• **Directions**
Would you write out the listing verbatim and skip every picture in it?
· · · · ·
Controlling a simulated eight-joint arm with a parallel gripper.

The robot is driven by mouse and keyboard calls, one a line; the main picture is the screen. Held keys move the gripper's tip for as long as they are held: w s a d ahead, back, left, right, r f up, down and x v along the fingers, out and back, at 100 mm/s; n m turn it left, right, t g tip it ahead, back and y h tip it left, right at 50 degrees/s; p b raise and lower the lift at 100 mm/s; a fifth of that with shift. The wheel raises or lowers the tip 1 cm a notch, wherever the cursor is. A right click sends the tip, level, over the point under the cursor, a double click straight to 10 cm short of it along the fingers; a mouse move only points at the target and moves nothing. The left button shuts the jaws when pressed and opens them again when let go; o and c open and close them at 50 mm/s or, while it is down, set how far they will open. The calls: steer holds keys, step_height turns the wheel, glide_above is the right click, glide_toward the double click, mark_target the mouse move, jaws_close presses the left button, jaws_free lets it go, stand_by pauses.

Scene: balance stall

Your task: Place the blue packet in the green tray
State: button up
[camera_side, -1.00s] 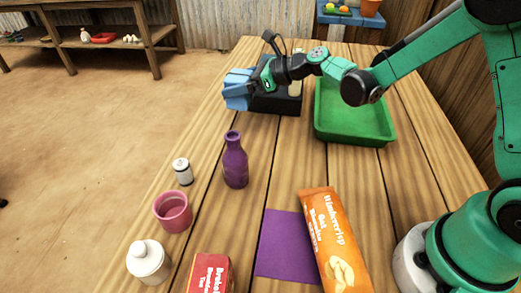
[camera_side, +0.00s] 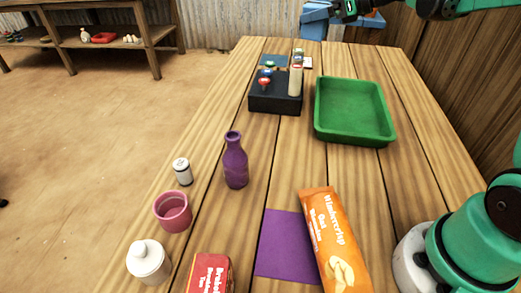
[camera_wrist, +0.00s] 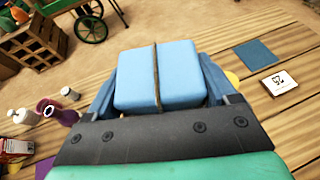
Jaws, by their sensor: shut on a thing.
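The blue packet (camera_wrist: 130,78) is a pale blue block with a dark string around it. In the wrist view it sits between the two blue fingers of my gripper (camera_wrist: 160,66), which is shut on it. In the side view my gripper (camera_side: 324,14) is at the top edge, raised above the far end of the table and partly cut off. There, packet and fingers are hard to tell apart. The green tray (camera_side: 352,108) lies empty on the table, right of centre, apart from and below my gripper.
A black stand (camera_side: 274,104) with small coloured pieces and an upright beige piece is left of the tray. A purple bottle (camera_side: 235,162), pink cup (camera_side: 173,212), white jar (camera_side: 148,262) and orange packet (camera_side: 334,240) are nearer. A blue square (camera_wrist: 254,54) and white card (camera_wrist: 279,83) lie flat.

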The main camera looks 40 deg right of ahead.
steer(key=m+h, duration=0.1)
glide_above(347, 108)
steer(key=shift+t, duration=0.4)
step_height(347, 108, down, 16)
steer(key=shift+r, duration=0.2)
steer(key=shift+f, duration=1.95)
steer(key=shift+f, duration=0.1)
· · · · ·
• **Answer for the task**
Controlling a simulated eight-joint arm with a parallel gripper.

The robot is driven by mouse and keyboard calls, one a line; the main picture is the screen. Held keys move the gripper's tip for as long as they are held: w s a d ahead, back, left, right, r f up, down and x v along the fingers, out and back, at 100 mm/s; n m turn it left, right, t g tip it ahead, back and y h tip it left, right at 50 degrees/s; p b raise and lower the lift at 100 mm/s; a fifth of that with shift. The wheel raises or lowers the tip 1 cm a notch, wherever the cursor is. A right click sends the tip, level, over the point under the cursor, a double click straight to 10 cm short of it along the fingers; a mouse move only points at the target and moves nothing. The left button shuts the jaws when pressed and opens them again when let go; o and c open and close them at 50 mm/s or, while it is down, set how far they will open. The calls: steer holds keys, step_height turns the wheel, glide_above is the right click, glide_toward the double click, mark_target the mouse move, jaws_close presses the left button, jaws_free lets it go, stand_by pauses.

Scene: balance stall

Your task: Place the blue packet in the green tray
State: button up
[camera_side, -1.00s] 
[camera_side, +0.00s] 
[camera_wrist, +0.00s] 
Jaws, by their sensor: shut on a thing.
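The blue packet (camera_wrist: 130,78) is a pale blue block with a dark string around it. In the wrist view it sits between the two blue fingers of my gripper (camera_wrist: 160,66), which is shut on it. In the side view my gripper (camera_side: 324,14) is at the top edge, raised above the far end of the table and partly cut off. There, packet and fingers are hard to tell apart. The green tray (camera_side: 352,108) lies empty on the table, right of centre, apart from and below my gripper.
A black stand (camera_side: 274,104) with small coloured pieces and an upright beige piece is left of the tray. A purple bottle (camera_side: 235,162), pink cup (camera_side: 173,212), white jar (camera_side: 148,262) and orange packet (camera_side: 334,240) are nearer. A blue square (camera_wrist: 254,54) and white card (camera_wrist: 279,83) lie flat.

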The main camera looks 40 deg right of ahead.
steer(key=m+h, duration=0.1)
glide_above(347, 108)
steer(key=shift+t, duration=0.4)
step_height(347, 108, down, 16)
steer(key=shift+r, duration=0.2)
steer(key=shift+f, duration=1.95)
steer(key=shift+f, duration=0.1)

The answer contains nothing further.